Ceci posé, le retour en force de la notion de « valeur travail » s’est opéré via les dires d’un ancien président de la République, M. Nicolas Sarkozy, qui souhaitait placer ce concept au centre de sa campagne électorale de 2012 (1). Cette vision des choses propose donc que le travail soit une valeur morale. Or cette vison des choses est - à mon avis - largement erronée. Dans le cadre de la préparation de cet article, j’ai été particulièrement intéressé par les propos de M. André Comte-Sponville, philosophe, qui a magistralement démontré qu’il n’y a pas de valeur morale du travail. Je souhaite donc rendre à César ce qui lui appartient, et les éléments de raisonnement que je présente ci-dessous sont directement issus de plusieurs de ses conférences en ligne*. Premier élément : comme je l’écrivais plus haut, le travail serait devenu pénible en raison d’une punition divine « Puisque tu as écouté la voix de ta femme, et que tu as mangé de l'arbre au sujet duquel je t'avais donné cet ordre : tu n'en mangeras point ! Le sol sera maudit à cause de toi. C'est à force de peine que tu en tireras ta nourriture tous les jours de ta vie ». Comment dès lors élever le travail à la hauteur d’une valeur morale ? Deuxième série d'éléments centraux : pourquoi existe-t-il des vacances ? La générosité, l’honnêteté et les vertus morales partent-elles en vacances ? La réponse est non. En lien, si le travail est une valeur morale, pourquoi le rémunère-t-on ? Rémunère-t-on la gentillesse, l’honnêteté, et d’une façon générale la vertu ? Là aussi, et bien évidemment, non.
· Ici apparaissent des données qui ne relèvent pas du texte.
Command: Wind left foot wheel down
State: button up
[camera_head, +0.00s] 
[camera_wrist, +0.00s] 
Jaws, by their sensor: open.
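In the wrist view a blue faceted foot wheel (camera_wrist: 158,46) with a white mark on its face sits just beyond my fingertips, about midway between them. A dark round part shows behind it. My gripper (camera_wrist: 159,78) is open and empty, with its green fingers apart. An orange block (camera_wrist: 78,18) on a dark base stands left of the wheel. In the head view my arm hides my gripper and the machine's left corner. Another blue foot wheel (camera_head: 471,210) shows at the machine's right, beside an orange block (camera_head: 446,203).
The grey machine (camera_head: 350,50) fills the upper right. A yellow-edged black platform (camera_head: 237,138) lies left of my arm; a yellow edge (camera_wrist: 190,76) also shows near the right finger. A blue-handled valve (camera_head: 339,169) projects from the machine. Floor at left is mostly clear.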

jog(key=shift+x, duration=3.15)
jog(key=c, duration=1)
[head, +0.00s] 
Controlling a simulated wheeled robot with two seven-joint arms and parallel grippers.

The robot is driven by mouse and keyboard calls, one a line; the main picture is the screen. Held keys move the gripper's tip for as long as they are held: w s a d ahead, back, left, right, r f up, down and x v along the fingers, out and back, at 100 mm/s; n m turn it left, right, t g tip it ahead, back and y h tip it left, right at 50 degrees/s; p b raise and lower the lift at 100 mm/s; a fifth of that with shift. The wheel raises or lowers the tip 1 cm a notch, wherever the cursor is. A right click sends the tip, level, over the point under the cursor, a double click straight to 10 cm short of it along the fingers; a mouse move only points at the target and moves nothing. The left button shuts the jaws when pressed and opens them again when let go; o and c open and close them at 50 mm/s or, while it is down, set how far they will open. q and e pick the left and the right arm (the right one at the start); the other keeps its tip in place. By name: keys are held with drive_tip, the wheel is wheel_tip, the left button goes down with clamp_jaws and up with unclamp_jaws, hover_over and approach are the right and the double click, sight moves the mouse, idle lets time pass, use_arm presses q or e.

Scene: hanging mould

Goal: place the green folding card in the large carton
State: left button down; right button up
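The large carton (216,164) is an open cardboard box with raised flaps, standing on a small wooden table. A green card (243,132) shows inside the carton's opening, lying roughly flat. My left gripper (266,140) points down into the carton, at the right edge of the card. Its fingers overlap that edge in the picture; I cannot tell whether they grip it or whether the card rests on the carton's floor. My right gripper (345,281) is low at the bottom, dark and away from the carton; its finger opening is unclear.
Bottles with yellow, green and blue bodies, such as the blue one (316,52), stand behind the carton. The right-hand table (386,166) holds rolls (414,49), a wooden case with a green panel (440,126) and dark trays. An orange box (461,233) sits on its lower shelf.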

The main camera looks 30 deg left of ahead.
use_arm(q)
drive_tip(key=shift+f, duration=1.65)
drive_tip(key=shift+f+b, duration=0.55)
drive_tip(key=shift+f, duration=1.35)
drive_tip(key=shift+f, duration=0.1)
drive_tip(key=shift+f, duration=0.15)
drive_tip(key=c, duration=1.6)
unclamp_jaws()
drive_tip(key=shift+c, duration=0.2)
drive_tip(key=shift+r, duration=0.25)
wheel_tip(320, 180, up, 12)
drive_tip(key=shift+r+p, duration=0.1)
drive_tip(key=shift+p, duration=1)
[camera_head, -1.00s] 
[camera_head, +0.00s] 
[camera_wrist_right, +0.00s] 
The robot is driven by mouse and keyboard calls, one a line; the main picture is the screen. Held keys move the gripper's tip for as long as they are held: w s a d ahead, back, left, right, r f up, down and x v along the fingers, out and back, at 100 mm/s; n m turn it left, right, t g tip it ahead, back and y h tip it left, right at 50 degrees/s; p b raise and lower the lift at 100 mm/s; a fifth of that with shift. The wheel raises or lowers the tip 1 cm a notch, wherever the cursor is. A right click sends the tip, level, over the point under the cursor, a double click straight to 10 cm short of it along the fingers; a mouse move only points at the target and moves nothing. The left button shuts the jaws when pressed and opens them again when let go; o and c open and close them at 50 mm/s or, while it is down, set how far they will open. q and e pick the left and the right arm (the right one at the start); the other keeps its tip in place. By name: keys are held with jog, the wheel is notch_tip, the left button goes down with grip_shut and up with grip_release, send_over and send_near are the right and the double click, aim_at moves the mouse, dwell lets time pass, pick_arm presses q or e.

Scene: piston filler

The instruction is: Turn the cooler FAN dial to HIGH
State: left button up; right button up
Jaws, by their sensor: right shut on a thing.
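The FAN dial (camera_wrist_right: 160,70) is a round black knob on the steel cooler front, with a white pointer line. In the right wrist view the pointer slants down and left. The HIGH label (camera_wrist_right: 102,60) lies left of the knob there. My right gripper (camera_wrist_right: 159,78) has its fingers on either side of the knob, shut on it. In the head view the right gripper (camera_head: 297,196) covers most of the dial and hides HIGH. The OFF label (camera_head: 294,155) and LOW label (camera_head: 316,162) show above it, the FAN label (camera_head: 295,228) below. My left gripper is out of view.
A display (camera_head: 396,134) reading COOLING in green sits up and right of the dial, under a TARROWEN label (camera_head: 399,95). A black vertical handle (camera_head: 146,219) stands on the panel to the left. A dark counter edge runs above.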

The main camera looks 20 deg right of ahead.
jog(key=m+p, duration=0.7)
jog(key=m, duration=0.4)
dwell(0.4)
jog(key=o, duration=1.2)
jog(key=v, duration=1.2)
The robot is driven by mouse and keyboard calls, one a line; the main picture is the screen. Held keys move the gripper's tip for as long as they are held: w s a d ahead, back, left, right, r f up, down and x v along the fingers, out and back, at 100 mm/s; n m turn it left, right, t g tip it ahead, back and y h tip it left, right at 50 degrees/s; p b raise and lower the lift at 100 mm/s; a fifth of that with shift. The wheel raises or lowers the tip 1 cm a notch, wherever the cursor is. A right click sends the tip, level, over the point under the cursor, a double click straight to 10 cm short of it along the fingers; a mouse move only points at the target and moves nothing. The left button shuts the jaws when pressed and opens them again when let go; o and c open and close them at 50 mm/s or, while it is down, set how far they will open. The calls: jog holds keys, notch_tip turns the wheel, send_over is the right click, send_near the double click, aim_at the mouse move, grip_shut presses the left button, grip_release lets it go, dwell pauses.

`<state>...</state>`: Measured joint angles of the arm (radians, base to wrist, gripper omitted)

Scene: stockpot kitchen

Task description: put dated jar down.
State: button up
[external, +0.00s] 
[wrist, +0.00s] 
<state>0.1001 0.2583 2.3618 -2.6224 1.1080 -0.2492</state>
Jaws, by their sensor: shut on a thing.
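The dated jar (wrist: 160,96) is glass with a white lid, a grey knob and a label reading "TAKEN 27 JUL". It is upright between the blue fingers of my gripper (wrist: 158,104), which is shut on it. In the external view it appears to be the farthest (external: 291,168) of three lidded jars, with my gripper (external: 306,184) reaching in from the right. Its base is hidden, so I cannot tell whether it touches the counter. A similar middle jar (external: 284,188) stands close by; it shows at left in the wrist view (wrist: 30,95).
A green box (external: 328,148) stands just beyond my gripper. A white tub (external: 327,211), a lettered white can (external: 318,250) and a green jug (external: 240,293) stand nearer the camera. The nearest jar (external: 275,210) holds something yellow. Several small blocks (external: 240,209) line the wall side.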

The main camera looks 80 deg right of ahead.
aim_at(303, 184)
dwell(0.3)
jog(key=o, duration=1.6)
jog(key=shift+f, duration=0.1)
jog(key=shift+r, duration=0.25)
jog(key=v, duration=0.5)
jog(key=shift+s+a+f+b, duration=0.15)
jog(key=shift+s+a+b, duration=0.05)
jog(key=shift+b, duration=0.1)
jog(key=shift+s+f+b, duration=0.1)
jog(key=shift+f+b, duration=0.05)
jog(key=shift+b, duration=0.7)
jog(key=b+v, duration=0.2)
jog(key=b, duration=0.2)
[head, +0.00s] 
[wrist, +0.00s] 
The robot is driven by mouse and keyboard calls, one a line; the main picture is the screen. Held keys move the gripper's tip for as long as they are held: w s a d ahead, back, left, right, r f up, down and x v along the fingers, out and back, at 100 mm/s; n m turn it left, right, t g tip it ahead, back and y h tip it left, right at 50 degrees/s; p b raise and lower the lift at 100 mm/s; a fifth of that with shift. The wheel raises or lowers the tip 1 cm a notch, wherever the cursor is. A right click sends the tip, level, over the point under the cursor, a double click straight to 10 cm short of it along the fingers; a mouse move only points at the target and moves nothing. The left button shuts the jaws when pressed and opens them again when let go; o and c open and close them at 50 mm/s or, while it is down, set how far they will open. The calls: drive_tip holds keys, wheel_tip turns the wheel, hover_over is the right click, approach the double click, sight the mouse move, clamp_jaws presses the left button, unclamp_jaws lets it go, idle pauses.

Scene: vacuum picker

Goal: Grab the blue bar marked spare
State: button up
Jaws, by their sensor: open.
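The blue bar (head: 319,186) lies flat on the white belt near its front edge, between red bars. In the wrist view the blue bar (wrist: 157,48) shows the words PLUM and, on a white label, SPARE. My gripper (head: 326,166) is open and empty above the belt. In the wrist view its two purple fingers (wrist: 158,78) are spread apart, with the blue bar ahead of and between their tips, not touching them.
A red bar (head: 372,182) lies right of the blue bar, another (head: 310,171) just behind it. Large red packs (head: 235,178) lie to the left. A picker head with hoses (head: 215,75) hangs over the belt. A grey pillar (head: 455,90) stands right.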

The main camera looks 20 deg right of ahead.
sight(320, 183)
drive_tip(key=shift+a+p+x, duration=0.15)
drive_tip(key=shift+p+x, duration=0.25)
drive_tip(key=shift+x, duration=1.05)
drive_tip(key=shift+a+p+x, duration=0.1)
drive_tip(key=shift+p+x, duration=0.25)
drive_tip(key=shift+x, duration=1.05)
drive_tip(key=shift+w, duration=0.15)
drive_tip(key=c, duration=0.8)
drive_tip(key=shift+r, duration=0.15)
On ne paye personne pour être honnête ou juste. Troisième point : ni les salariés, ni l’entreprise ne recherchent du travail. Les salariés espèrent un revenu, qui leur permettra de vivre plus ou moins heureux. Les salariés sont donc à la poursuite du bonheur, pas du travail. Quant aux entreprises, elles ne recherchent pas le travail non plus, mais le profit. Dans nos sociétés, personne ne recherche donc le travail pour le travail. Comme le résume M. Comte-Sponville : « le travail en lui-même ne vaut rien, c’est pour cela qu’on le paye. Le travail n’est pas un devoir, c’est pour cela qu’il a un prix ». Et il ajoute malicieux, « et c’est pour cela qu’il doit avoir un sens » !
Reste donc à comprendre pourquoi le poncif de la « valeur travail » risque de réapparaître dans la campagne électorale. A mon avis, pour deux raisons principales. La première est que ce concept s’inscrit dans la droite ligne de la pensée des partis libéraux et de la droite dure, dont il me semble même intellectuellement constitutif. Comme le dit Mme Diana Filippova (auteure et femme politique) : « la moralisation du travail est - et a toujours été - le meilleur instrument de contrôle physique, psychologique et social des hommes ». Cependant, à mon sens, la raison principale est que la notion de valeur morale du travail permet de justifier nombre des mesures antisociales que des candidats d’obédience libérale pourraient proposer, telles que la réduction des indemnités de chômage, ou la subordination du bénéfice d’aides sociales à un travail dit d’intérêt général. Le raisonnement est le suivant : puisque les chômeurs ne travaillent pas, c’est qu’ils n’adhérent pas au dogme moral de la valeur travail. Ils en deviennent amoraux, et puisqu’ils sont amoraux, il n’y a aucune raison pour la société les aident, et en tous cas pas sans contre partie...laborieuse.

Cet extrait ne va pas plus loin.